_WHAT THE EXERCISE ASKS_. Every line that holds the string "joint" is to be identified and copied.

_Stored dataset items_.
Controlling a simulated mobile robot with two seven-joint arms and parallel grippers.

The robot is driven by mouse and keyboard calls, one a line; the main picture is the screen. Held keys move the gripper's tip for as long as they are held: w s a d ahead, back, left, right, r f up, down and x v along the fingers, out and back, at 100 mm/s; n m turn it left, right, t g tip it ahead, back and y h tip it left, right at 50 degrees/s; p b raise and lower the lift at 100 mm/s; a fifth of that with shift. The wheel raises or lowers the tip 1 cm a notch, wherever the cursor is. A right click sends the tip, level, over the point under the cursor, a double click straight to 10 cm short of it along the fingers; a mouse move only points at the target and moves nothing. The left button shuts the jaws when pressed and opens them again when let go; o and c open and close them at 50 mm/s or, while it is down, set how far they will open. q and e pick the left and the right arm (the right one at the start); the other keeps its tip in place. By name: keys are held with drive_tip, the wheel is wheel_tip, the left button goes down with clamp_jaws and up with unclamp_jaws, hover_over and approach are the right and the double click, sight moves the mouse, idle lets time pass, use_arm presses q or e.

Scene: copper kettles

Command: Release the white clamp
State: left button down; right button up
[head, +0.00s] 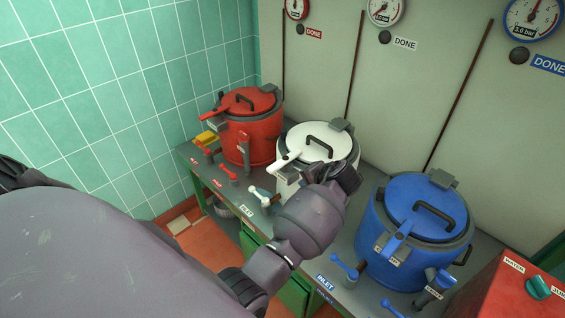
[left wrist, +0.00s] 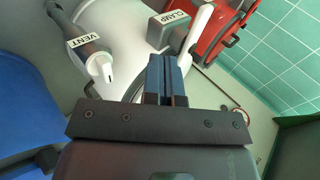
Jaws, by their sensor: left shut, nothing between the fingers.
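The white kettle (head: 340,150) stands between the red and blue kettles, its lid on. The white clamp (head: 284,162) is a white lever sticking out from the lid's front-left edge. In the left wrist view, a grey block labelled CLAMP (left wrist: 165,35) sits beside the white lever (left wrist: 201,28). My left gripper (left wrist: 167,70) is shut and empty, its blue-grey fingertips just below the block in the picture; I cannot tell whether they touch it. In the head view, my left wrist covers the front right of the white kettle. My right gripper is not in view.
The red kettle (head: 252,132) stands to the left and the blue kettle (head: 415,225) to the right. A grey VENT pipe with a white tip (left wrist: 90,48) sticks out beside the white kettle. Gauges hang on the wall behind. A red box (head: 515,290) is at the lower right.

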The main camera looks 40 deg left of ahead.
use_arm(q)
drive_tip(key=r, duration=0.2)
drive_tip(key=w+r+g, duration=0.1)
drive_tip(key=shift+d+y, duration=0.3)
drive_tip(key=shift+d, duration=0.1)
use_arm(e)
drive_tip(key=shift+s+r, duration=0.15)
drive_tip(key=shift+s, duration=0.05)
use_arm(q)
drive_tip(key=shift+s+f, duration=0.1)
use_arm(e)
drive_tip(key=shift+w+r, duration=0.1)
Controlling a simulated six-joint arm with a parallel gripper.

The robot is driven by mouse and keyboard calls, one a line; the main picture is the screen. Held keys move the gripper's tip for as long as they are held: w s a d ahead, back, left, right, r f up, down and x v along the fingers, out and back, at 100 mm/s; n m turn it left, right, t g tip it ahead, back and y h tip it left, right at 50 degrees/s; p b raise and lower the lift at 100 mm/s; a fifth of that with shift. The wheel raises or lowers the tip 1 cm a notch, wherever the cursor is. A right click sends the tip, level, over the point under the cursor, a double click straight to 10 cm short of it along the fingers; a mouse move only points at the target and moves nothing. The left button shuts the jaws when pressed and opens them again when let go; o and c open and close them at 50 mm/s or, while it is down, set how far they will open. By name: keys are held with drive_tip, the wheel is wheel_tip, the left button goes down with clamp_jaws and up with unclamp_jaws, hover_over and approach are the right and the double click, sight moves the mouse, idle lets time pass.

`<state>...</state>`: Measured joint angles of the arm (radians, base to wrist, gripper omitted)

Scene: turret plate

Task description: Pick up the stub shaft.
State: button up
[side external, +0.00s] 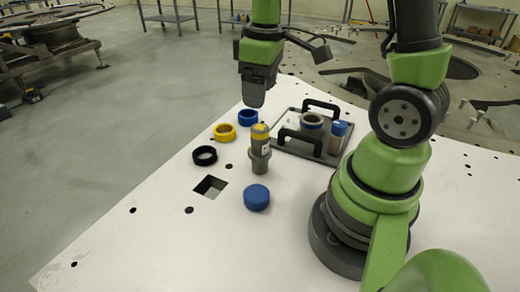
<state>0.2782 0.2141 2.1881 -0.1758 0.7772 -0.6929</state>
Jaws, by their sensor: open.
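A grey tray (316,156) with two black handles holds a cup-like part and a blue-capped part. Blue (248,118), yellow (224,132) and black (204,155) rings lie left. The front-left plate is clear.

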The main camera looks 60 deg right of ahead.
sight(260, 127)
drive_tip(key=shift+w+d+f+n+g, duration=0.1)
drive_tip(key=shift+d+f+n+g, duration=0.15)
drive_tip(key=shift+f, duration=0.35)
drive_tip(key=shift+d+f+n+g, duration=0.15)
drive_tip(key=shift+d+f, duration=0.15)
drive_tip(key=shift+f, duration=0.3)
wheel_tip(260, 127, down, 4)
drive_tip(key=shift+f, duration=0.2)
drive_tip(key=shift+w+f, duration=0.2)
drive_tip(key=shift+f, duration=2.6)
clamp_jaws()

_THE COMPLETED TASK_.
Controlling a simulated mobile robot with two seven-joint arms and parallel grippers.
Controlling a simulated six-joint arm with a parallel gripper.
`<state>...</state>`: Measured joint angles of the arm (radians, base to wrist, gripper omitted)

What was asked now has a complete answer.